> _WORK INSTRUCTIONS_
Copy every record below exactly.

> _SOURCE DATA_
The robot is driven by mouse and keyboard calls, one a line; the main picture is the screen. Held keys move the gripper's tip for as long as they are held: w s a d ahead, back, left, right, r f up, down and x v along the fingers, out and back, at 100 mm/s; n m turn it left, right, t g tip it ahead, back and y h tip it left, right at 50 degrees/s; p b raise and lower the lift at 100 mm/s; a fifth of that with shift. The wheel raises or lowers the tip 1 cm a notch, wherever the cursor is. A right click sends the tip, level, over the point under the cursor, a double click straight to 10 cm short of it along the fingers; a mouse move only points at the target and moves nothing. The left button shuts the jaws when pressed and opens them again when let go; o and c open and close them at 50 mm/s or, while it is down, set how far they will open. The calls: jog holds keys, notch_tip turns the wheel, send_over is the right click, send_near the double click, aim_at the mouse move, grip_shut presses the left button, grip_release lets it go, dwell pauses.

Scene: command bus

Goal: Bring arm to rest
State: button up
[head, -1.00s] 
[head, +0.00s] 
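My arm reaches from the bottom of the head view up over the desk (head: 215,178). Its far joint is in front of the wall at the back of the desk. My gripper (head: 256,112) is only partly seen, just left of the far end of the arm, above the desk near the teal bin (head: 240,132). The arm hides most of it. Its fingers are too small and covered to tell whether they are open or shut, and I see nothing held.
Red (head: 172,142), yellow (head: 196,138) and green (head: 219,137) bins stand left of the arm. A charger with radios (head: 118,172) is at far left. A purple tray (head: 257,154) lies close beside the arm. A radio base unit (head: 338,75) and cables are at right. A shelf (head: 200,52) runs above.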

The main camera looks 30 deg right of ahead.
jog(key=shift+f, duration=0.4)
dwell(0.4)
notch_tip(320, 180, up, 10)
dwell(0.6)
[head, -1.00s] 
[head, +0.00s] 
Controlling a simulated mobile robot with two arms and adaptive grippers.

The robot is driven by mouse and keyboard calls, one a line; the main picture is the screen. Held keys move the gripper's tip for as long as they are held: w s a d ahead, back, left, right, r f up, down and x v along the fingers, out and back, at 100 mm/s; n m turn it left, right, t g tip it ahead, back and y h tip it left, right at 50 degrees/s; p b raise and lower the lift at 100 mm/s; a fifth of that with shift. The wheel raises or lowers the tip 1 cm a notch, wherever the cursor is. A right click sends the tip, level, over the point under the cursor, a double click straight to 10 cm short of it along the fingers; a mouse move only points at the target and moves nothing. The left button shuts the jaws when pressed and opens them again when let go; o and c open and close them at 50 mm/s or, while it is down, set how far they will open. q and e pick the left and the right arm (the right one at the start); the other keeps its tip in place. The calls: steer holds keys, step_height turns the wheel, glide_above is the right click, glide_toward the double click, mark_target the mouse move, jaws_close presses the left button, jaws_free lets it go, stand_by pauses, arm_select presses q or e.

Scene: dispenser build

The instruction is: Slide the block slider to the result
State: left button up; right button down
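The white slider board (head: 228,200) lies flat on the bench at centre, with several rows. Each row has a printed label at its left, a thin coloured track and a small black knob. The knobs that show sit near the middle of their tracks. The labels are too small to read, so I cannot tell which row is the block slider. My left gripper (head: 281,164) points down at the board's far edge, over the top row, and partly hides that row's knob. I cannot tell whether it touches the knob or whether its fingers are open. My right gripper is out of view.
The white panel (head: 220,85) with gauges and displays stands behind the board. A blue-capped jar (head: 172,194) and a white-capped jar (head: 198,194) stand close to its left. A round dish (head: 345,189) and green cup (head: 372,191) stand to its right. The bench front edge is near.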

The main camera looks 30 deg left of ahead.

> _SOLUTION TO THE PROBLEM_
The robot is driven by mouse and keyboard calls, one a line; the main picture is the screen. Held keys move the gripper's tip for as long as they are held: w s a d ahead, back, left, right, r f up, down and x v along the fingers, out and back, at 100 mm/s; n m turn it left, right, t g tip it ahead, back and y h tip it left, right at 50 degrees/s; p b raise and lower the lift at 100 mm/s; a fifth of that with shift. The wheel raises or lowers the tip 1 cm a notch, wherever the cursor is. A right click sends the tip, level, over the point under the cursor, a double click straight to 10 cm short of it along the fingers; a mouse move only points at the target and moves nothing. The left button shuts the jaws when pressed and opens them again when let go; o and c open and close them at 50 mm/s or, while it is down, set how far they will open. The calls: jog holds keys, notch_tip turns the wheel, send_over is the right click, send_near the double click, aim_at the mouse move, grip_shut presses the left button, grip_release lets it go, dwell pauses.

Scene: command bus

Goal: Bring arm to rest
State: button up
[head, -1.00s] 
[head, +0.00s] 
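My arm reaches from the bottom of the head view up over the desk (head: 215,178). Its far joint is in front of the wall at the back of the desk. My gripper (head: 256,112) is only partly seen, just left of the far end of the arm, above the desk near the teal bin (head: 240,132). The arm hides most of it. Its fingers are too small and covered to tell whether they are open or shut, and I see nothing held.
Red (head: 172,142), yellow (head: 196,138) and green (head: 219,137) bins stand left of the arm. A charger with radios (head: 118,172) is at far left. A purple tray (head: 257,154) lies close beside the arm. A radio base unit (head: 338,75) and cables are at right. A shelf (head: 200,52) runs above.

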The main camera looks 30 deg right of ahead.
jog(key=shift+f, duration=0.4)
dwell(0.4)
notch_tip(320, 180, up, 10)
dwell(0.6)
[head, -1.00s] 
[head, +0.00s] 
Controlling a simulated mobile robot with two arms and adaptive grippers.

The robot is driven by mouse and keyboard calls, one a line; the main picture is the screen. Held keys move the gripper's tip for as long as they are held: w s a d ahead, back, left, right, r f up, down and x v along the fingers, out and back, at 100 mm/s; n m turn it left, right, t g tip it ahead, back and y h tip it left, right at 50 degrees/s; p b raise and lower the lift at 100 mm/s; a fifth of that with shift. The wheel raises or lowers the tip 1 cm a notch, wherever the cursor is. A right click sends the tip, level, over the point under the cursor, a double click straight to 10 cm short of it along the fingers; a mouse move only points at the target and moves nothing. The left button shuts the jaws when pressed and opens them again when let go; o and c open and close them at 50 mm/s or, while it is down, set how far they will open. q and e pick the left and the right arm (the right one at the start); the other keeps its tip in place. The calls: steer holds keys, step_height turns the wheel, glide_above is the right click, glide_toward the double click, mark_target the mouse move, jaws_close presses the left button, jaws_free lets it go, stand_by pauses, arm_select presses q or e.

Scene: dispenser build

The instruction is: Slide the block slider to the result
State: left button up; right button down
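The white slider board (head: 228,200) lies flat on the bench at centre, with several rows. Each row has a printed label at its left, a thin coloured track and a small black knob. The knobs that show sit near the middle of their tracks. The labels are too small to read, so I cannot tell which row is the block slider. My left gripper (head: 281,164) points down at the board's far edge, over the top row, and partly hides that row's knob. I cannot tell whether it touches the knob or whether its fingers are open. My right gripper is out of view.
The white panel (head: 220,85) with gauges and displays stands behind the board. A blue-capped jar (head: 172,194) and a white-capped jar (head: 198,194) stand close to its left. A round dish (head: 345,189) and green cup (head: 372,191) stand to its right. The bench front edge is near.

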The main camera looks 30 deg left of ahead.

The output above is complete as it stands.